だが、現地初の記者会見で海外メディアの質問6問のうち4問が汚染水対策に集中し、竹田恒和理事長は答弁に困窮。「厳しい。この説明では納得してもらえないのか」。招致関係者は国内外の温度差を感じた。
会見に出た海外の記者は「失望した」「意図を理解しない答え」と突き放した。

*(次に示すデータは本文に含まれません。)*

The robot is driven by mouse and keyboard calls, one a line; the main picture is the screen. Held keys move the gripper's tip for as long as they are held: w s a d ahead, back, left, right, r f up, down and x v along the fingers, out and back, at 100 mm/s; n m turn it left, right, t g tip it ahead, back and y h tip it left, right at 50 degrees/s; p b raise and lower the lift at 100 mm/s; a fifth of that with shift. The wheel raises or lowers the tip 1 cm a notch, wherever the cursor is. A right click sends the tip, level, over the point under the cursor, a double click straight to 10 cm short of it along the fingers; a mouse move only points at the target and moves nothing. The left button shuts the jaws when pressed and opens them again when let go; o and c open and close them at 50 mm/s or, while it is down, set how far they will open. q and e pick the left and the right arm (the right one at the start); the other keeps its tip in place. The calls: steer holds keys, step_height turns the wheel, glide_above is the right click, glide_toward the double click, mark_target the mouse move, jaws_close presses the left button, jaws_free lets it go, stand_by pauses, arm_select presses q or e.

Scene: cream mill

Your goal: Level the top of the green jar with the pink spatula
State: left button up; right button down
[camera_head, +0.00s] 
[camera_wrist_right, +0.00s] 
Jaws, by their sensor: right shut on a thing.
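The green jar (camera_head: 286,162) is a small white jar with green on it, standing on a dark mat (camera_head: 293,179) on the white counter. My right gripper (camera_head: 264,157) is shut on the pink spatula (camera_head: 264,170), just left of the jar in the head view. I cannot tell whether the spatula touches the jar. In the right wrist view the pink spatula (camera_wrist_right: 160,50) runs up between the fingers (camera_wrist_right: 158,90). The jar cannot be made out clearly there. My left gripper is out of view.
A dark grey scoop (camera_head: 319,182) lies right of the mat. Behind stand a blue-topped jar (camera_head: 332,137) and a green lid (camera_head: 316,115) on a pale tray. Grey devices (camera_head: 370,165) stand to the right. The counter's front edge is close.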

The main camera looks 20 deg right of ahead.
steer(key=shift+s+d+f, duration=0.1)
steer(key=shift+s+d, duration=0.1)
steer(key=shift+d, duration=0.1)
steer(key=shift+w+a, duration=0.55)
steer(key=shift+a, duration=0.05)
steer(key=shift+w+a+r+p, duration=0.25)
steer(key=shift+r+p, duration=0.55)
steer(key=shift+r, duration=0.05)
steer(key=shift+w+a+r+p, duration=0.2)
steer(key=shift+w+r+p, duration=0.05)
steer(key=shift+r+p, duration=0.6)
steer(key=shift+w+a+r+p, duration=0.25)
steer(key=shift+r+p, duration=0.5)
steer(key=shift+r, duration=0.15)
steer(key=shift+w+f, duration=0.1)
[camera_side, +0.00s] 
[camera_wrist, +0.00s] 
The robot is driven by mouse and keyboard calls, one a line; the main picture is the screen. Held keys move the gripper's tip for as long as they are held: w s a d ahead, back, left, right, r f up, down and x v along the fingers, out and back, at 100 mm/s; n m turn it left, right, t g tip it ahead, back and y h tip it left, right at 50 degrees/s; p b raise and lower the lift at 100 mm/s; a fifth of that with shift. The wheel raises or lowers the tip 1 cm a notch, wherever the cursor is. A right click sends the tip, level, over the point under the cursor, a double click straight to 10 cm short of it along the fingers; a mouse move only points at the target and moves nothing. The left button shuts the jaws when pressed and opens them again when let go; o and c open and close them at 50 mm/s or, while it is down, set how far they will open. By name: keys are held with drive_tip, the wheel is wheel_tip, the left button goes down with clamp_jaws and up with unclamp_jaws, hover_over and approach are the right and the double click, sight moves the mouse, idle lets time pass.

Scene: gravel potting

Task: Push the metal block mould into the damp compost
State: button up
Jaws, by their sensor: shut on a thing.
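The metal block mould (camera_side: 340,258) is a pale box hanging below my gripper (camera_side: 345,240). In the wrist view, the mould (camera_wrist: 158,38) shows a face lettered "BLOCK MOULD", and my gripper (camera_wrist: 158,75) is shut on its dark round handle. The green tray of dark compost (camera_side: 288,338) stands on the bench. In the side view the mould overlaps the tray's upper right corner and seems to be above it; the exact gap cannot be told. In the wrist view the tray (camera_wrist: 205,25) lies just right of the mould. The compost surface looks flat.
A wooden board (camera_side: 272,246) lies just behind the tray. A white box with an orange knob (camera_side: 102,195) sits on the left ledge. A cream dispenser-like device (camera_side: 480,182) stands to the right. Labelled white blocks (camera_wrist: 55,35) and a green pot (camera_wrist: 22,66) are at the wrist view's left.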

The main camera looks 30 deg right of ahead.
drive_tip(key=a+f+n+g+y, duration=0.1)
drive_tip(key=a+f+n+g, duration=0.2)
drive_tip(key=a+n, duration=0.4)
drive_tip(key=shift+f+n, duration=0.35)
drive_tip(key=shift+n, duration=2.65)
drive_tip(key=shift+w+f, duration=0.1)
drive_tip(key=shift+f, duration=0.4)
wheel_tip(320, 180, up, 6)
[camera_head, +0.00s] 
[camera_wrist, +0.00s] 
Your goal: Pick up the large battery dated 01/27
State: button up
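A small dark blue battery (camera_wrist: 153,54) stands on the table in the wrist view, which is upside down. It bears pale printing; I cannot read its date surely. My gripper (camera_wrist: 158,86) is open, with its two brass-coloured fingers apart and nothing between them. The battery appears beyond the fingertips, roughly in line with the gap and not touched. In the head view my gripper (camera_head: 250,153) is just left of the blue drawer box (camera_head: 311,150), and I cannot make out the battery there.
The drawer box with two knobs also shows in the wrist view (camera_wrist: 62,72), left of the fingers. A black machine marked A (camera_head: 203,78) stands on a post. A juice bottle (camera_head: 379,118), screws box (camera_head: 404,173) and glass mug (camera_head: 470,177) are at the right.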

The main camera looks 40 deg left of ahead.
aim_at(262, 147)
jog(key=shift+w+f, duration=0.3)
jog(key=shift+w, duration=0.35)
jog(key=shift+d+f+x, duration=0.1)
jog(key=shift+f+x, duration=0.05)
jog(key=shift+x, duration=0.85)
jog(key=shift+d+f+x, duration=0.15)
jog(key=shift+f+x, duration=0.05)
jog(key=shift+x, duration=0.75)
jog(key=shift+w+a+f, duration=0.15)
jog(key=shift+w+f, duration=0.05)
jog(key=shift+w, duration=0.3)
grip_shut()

東京と福島の距離を強調する姿勢に「東京だけ安全ならいいとも聞こえ、福島の人々への配慮が足りないのではないか」との声もあった。
http://www.huffingtonpost.jp/2013/09/05/olympic_candidate_n_3876459.html
東京電力が5日、福島第1原発で汚染水漏れが起きたタンクの南側に掘った観測孔から4日に採取した水を分析したところ放射性物質を検出したと発表した。
タンクから漏れた汚染水が土壌に浸透し、地下水に到達した可能性があるとしている。
汚染水対策も新しい発想が必要ではないか。
にもかかわらず、がれきの撤去作業に使っている大型クレーンが、途中から折れ曲がり先の部分が地面に落ちるトラブルがあった。
核燃料サイクルが完結しない状態での原発の稼動は、トイレのないマンションでの生活に譬えられる。
同様の言い方をすれば、マンションのトイレが故障して汚い水が溢れているのに、直す道具が壊れたようなものである。
こんな状態で、客を招いていいものかどうか?
「政府が対応するから大丈夫」などといっても、不安は拭えないのが普通の神経というものであろう。
9月4日の9時過ぎ、鳥島近海を震源とする地震があった。
ゆっくり揺れる感じの地震で、同室で作業していた女性は、私に言われて「そう言えば揺れてる」という程度の体感であった。
遠隔でかつ深度が深かったため微弱な揺れであったが、福島第一原発の近傍で発生しないとは言い切れない。
今までに体験したことのないような豪雨や竜巻も頻繁に起きている。
日本列島全体が、異変の中にあるような感じもする。
大事が起きないうちに収束すればいいが。